**Problem to solve**
In the records below, find the line that contains "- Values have" and the line that contains "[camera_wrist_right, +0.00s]"; write out exactly those two lines and everything between them, without the pictures.

**Excerpted records**
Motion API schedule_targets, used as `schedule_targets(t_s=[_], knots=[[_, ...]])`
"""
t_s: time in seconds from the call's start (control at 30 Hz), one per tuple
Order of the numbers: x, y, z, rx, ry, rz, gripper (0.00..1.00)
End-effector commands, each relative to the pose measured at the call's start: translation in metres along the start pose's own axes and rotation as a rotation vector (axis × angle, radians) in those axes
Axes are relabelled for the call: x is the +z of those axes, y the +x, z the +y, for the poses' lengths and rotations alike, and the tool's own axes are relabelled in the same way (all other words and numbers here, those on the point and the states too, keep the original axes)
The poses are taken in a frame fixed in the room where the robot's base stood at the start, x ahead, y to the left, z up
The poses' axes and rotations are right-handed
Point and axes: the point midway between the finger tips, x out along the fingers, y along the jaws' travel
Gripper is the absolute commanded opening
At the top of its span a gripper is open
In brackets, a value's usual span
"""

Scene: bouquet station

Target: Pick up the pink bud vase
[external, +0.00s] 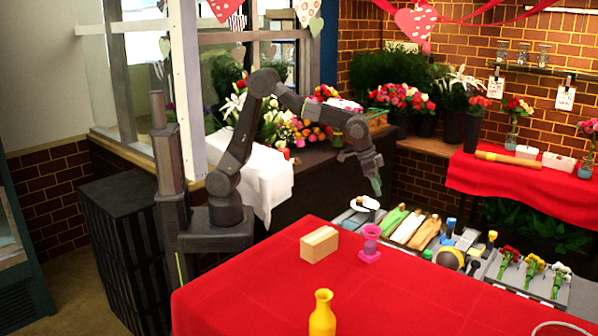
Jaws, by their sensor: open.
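The pink bud vase (370,243) stands upright on the red-covered table (270,285), near its far edge. It has a flared rim, a narrow waist and a wider foot. My gripper (377,186) is above the vase and slightly to its right in the picture, pointing down. It is open and empty, apart from the vase. The fingers look small and dark, so their exact gap is hard to see.
A wooden block (319,245) stands left of the vase, and a yellow vase (322,314) stands at the front. Behind the table is a counter with wrapped rolls (408,226), a tape roll (449,258) and small flower bunches (533,268). The red cloth between these is clear.

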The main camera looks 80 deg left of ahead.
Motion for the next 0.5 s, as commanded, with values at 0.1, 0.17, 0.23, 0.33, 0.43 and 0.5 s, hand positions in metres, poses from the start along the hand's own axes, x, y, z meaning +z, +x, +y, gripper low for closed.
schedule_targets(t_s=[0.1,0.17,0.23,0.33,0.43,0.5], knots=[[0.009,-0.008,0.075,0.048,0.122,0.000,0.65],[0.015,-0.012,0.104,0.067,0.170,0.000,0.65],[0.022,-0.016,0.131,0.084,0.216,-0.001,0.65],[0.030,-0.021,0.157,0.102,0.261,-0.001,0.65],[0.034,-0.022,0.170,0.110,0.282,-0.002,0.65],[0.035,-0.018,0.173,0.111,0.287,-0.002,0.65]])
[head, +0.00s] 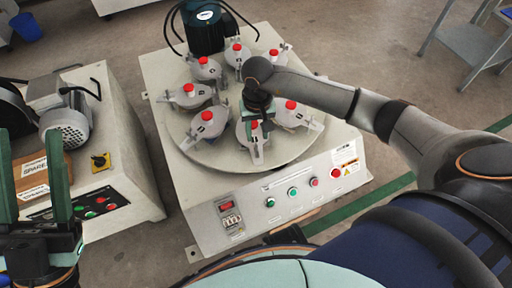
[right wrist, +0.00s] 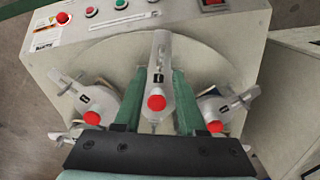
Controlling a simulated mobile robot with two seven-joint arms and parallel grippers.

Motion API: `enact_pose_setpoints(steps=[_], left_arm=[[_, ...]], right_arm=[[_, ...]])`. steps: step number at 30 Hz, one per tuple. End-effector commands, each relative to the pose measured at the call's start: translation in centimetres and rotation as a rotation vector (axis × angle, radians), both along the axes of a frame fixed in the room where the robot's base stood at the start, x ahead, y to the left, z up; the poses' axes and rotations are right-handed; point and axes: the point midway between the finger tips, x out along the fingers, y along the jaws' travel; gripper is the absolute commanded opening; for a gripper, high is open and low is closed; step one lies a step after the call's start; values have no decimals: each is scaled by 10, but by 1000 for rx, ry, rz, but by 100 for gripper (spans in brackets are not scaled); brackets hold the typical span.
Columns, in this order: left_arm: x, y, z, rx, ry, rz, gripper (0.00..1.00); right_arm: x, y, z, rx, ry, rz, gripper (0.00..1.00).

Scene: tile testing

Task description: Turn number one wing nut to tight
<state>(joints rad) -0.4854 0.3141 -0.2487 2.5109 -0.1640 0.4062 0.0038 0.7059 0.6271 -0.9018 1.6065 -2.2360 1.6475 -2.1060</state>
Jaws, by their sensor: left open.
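A round turntable (head: 224,163) carries several grey jars, each with a clamp and a red knob on top. My right gripper (head: 258,122) points down over the front jar (head: 250,151). In the right wrist view my right gripper (right wrist: 157,98) is open, its two green fingers on either side of the middle jar's grey clamp bar (right wrist: 161,52) and red knob (right wrist: 156,103). Gaps show beside the bar. The black number labels are too small to read surely, so I cannot tell which is number one. My left gripper (head: 31,140) is open and empty at the far left.
The machine's front panel (head: 290,195) has several buttons and a switch. A dark motor (head: 204,28) stands behind the turntable. Neighbouring jars (right wrist: 97,102) (right wrist: 217,110) stand close on both sides of my right fingers. A second cabinet (head: 128,160) with a box marked SPARE (head: 32,172) is at left.

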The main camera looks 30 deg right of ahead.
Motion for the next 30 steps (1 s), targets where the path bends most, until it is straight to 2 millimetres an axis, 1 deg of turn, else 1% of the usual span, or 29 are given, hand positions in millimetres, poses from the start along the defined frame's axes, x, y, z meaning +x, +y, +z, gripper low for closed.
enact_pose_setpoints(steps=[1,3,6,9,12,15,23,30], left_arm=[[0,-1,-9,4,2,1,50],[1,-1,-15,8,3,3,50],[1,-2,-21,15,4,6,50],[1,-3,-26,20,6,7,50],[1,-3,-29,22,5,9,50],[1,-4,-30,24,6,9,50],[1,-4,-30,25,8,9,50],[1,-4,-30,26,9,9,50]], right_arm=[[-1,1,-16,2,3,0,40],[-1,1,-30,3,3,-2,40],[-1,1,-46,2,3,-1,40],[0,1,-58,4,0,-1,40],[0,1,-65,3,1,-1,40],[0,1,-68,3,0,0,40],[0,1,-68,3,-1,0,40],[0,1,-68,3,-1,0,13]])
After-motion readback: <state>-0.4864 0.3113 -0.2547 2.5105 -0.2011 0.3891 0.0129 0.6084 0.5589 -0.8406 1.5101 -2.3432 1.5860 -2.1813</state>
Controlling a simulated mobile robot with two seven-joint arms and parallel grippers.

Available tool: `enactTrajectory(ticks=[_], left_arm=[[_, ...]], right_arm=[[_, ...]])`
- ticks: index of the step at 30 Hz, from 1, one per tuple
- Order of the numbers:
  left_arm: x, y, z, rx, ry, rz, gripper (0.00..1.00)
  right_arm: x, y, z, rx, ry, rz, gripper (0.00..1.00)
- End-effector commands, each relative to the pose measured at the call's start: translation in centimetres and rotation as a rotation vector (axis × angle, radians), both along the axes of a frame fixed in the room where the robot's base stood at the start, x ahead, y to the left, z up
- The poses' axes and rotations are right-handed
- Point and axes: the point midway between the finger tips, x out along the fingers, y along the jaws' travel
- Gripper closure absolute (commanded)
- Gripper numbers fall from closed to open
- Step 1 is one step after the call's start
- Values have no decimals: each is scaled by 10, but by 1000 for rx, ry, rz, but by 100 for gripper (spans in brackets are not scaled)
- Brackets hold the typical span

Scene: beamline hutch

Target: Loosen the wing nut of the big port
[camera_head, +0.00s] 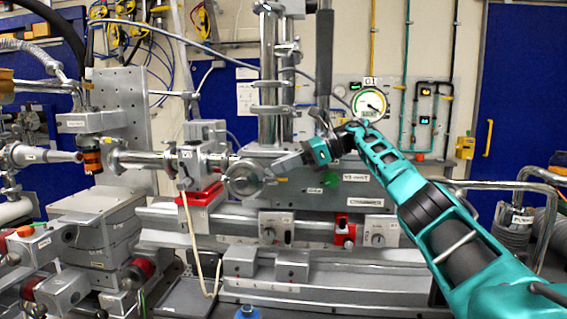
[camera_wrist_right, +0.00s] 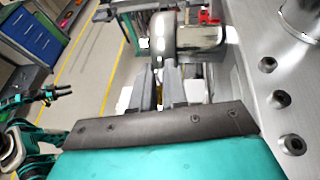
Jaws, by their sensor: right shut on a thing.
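The big port (camera_head: 243,178) is a round metal flange on the front of the grey chamber in the head view. My right gripper (camera_head: 277,168) reaches it from the right, its fingers at the port's right edge. In the right wrist view, my right gripper (camera_wrist_right: 159,88) has its two grey fingers close together, with a sliver of yellow, the wing nut (camera_wrist_right: 159,95), between them. The fingers hide most of the nut. My left gripper (camera_wrist_right: 48,94) shows small and dark at the left of the right wrist view; its jaw state is unclear.
A gauge (camera_head: 369,104) hangs behind my right arm. A grey block on a red base (camera_head: 202,195) stands left of the port. Rails (camera_head: 320,255) run below it. A pale cable (camera_head: 190,240) hangs in front. Open floor (camera_wrist_right: 105,75) shows in the wrist view.

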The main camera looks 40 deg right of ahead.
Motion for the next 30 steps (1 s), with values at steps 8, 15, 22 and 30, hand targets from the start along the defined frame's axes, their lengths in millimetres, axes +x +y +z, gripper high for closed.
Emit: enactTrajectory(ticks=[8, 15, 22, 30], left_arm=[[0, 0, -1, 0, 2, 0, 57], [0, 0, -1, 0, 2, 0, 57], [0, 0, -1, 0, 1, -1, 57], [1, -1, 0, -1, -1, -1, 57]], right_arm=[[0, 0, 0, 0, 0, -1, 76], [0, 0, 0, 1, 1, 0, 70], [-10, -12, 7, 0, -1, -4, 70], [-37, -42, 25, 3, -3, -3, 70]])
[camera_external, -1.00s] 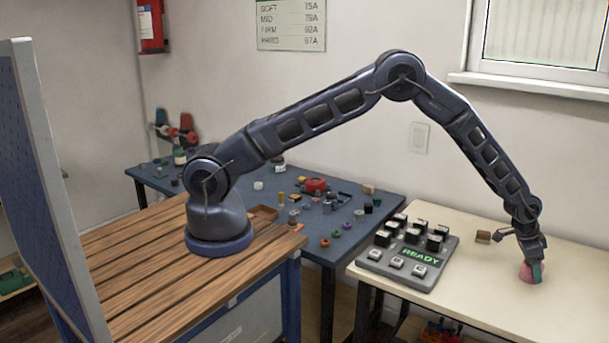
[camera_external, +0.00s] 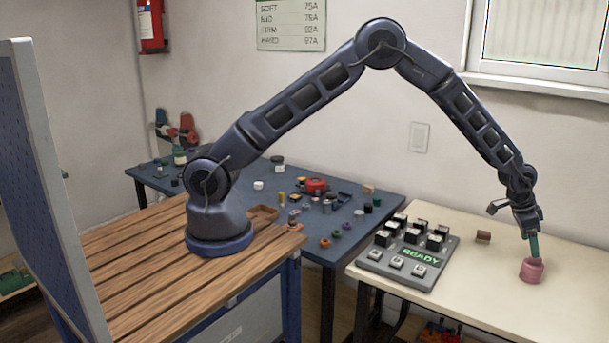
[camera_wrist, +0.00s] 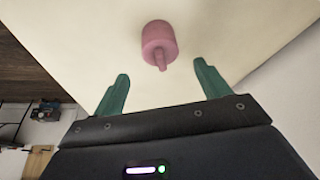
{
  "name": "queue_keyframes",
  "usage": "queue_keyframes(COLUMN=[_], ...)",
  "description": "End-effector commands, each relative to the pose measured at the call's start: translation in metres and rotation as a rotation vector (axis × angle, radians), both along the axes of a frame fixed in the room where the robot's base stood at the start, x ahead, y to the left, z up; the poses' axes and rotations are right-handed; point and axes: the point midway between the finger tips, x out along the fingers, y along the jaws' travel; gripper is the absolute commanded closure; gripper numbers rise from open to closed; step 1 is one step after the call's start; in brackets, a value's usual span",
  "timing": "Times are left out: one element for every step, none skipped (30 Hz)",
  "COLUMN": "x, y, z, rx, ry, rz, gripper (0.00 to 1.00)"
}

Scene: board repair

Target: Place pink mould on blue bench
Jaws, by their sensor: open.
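The pink mould (camera_external: 531,270) stands on the cream table (camera_external: 480,315) at the right of the external view. In the wrist view the pink mould (camera_wrist: 159,40) shows a round body with a thin stem pointing toward my gripper (camera_wrist: 160,82). It lies just beyond the two green fingers, between their lines. My gripper (camera_external: 534,247) is open and empty, a little above the mould in the external view. The blue bench (camera_external: 375,208) stands left of the cream table, with many small items on it.
A grey keypad box (camera_external: 405,270) with a READY display sits on the cream table's left part. A wooden slatted bench (camera_external: 170,260) carries my arm's base. The cream table's front right is clear.

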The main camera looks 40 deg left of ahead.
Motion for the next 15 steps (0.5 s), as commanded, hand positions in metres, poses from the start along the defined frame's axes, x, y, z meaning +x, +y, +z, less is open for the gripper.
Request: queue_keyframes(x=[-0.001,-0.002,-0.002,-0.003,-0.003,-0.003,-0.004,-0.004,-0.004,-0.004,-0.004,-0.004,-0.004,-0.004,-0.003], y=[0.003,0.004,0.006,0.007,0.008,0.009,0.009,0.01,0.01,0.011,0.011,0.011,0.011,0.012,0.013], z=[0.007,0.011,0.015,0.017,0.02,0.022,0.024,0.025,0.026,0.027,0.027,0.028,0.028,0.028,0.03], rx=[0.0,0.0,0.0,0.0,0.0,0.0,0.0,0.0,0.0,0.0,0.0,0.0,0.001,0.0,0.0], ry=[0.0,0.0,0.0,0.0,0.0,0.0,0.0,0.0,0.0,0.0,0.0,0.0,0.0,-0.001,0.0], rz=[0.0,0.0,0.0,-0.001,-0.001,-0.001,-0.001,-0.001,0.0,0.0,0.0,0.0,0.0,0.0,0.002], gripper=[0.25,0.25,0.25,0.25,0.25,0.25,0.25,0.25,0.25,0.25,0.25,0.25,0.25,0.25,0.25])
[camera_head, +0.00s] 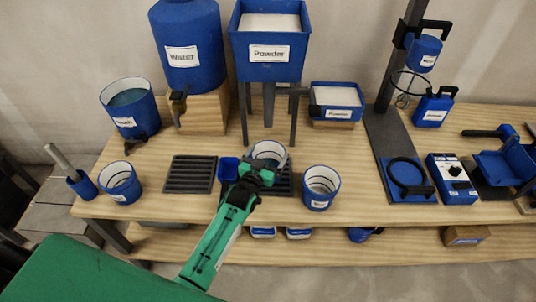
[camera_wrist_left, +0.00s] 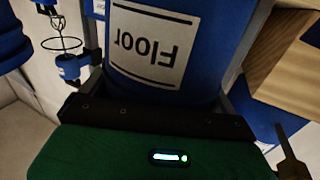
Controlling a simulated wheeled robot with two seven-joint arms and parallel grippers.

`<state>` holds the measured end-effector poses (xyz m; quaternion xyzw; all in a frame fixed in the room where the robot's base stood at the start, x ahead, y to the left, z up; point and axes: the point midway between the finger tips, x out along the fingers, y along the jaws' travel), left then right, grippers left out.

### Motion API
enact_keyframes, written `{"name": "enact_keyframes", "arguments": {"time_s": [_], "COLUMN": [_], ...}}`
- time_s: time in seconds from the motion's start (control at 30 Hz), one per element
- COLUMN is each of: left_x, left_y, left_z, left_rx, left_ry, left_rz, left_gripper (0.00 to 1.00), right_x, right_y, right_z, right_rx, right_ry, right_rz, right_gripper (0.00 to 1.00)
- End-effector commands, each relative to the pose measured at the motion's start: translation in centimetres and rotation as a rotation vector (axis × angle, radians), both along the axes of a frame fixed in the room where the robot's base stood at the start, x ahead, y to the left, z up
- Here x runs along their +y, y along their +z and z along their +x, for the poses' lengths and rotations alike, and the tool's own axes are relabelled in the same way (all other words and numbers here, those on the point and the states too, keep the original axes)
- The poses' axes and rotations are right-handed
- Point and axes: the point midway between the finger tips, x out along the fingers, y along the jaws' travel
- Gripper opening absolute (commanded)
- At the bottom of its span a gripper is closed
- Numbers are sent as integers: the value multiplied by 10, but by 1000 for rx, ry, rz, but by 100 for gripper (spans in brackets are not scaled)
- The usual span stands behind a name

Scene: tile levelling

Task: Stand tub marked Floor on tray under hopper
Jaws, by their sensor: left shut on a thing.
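The tub marked Floor (camera_head: 268,150) is blue with a pale inside. Its label shows upside down and close up in the left wrist view (camera_wrist_left: 150,45). My left gripper (camera_head: 260,172) is shut on the tub and hides most of its front. A dark slatted tray (camera_head: 285,185) shows partly behind my gripper under the hopper. Whether the tub touches this tray cannot be told. My right gripper is not in view.
A blue tub (camera_head: 321,188) stands close on the right, another (camera_head: 120,183) at the far left. The Water tank (camera_head: 188,45) is left of the hopper.

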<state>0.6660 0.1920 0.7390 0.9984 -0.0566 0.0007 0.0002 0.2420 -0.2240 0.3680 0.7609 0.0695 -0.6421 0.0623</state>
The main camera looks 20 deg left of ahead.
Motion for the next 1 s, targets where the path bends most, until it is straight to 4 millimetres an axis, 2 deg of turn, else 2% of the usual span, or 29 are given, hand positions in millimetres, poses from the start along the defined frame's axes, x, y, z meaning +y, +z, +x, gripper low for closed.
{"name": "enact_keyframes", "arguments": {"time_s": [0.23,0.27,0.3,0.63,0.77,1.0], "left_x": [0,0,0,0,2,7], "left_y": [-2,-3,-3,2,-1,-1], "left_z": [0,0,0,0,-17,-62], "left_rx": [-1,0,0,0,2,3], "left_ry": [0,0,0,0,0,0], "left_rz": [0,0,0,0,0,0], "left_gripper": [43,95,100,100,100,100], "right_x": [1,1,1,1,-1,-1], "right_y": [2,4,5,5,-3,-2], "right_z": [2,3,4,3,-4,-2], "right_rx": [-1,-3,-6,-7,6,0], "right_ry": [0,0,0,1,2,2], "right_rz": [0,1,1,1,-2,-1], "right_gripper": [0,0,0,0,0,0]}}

**Exercise output**
- Values have no decimals: each is scaled by 10, but by 1000 for rx, ry, rz, but by 100 for gripper (spans in brackets are not scaled)
- Brackets hold the typical span

Scene: beamline hutch

Target: Loosen the wing nut of the big port
[camera_head, +0.00s] 
[camera_wrist_right, +0.00s] 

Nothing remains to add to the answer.